_Objective_.
Across the listing below, how many lines hold "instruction"? Reply with the number by itself.

(Collected data entries)

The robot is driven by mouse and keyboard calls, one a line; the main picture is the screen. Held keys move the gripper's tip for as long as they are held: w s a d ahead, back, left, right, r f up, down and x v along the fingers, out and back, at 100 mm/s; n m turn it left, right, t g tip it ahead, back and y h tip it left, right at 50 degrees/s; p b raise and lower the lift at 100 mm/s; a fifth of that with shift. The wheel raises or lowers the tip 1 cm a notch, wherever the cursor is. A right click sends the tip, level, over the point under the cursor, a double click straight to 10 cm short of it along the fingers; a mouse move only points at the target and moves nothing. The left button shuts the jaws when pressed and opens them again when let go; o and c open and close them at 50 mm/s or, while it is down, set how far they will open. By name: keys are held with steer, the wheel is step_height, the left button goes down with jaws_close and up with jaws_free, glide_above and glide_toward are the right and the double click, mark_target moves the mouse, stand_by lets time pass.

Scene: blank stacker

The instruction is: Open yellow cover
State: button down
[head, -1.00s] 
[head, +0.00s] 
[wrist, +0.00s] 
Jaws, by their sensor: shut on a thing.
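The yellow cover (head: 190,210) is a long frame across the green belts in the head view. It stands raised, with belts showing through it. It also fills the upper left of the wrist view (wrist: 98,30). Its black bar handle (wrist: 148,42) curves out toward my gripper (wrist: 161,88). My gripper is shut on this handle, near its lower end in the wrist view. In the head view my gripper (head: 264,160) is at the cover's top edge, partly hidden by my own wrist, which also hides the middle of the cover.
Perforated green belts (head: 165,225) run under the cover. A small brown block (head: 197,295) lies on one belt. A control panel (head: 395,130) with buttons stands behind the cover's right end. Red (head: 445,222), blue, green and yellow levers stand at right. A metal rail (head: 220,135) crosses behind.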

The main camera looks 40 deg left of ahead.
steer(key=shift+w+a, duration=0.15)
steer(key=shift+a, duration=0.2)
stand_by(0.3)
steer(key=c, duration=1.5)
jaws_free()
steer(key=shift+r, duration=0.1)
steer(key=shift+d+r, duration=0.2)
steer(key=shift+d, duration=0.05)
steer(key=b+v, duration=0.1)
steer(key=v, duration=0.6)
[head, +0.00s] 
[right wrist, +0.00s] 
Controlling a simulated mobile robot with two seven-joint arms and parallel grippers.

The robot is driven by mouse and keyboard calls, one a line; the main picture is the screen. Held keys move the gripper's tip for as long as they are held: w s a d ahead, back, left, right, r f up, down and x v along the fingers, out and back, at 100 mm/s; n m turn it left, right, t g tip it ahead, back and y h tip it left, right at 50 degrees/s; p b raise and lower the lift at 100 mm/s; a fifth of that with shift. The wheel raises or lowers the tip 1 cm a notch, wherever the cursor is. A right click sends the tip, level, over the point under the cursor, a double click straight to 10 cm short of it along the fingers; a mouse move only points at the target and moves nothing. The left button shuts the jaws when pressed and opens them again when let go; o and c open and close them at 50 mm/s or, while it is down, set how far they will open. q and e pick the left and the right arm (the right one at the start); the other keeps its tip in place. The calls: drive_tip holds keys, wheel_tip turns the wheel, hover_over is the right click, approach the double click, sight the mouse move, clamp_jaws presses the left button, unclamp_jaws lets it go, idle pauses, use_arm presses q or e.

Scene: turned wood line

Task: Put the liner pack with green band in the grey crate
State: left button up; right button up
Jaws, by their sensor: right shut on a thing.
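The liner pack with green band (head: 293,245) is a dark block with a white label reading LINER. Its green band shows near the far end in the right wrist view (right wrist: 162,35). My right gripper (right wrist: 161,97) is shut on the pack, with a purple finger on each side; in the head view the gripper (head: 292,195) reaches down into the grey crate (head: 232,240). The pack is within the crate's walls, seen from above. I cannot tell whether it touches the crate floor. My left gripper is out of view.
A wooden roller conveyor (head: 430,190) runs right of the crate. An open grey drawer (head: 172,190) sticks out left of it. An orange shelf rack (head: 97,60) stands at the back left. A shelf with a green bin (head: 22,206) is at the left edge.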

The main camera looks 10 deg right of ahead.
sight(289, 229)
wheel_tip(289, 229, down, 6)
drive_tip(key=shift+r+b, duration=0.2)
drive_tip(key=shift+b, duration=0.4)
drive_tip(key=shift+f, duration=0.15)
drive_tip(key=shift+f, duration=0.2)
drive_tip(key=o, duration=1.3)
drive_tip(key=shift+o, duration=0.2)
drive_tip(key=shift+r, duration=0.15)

==

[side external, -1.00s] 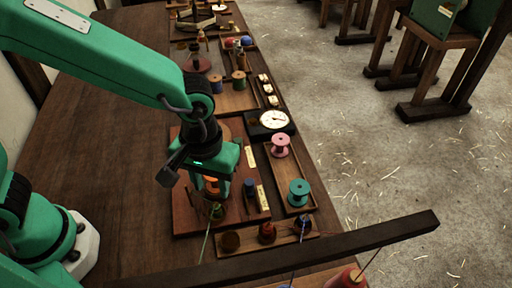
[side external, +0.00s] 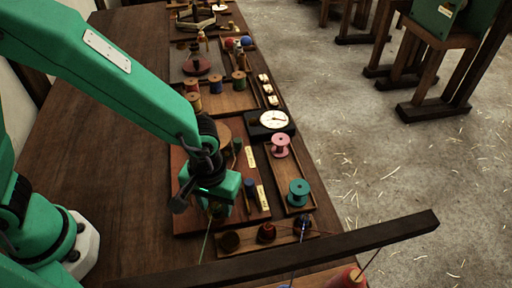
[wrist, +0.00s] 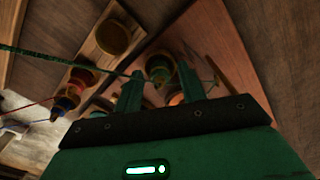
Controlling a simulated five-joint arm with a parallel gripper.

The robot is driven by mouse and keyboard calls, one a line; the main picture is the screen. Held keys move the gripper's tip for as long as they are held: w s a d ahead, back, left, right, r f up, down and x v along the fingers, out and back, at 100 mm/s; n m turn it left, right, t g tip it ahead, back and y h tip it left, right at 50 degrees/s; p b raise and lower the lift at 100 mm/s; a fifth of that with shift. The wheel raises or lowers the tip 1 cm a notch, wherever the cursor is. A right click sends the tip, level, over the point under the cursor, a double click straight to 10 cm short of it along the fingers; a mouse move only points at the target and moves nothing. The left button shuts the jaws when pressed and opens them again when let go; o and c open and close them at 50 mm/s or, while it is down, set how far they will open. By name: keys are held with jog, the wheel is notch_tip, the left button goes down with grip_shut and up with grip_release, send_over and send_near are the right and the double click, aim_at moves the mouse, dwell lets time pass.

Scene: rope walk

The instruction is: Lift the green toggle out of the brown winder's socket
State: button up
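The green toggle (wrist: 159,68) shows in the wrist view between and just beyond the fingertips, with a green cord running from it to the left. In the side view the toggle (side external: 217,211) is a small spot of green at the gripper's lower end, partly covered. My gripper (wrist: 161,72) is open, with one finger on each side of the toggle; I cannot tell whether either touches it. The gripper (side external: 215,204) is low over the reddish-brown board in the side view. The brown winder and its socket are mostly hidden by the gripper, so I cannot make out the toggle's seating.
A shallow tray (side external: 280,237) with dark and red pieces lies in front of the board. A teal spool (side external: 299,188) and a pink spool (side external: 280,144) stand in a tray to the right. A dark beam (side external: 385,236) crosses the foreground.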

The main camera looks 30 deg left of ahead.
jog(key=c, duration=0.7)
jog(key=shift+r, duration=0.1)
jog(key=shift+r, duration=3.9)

_Written response_.
2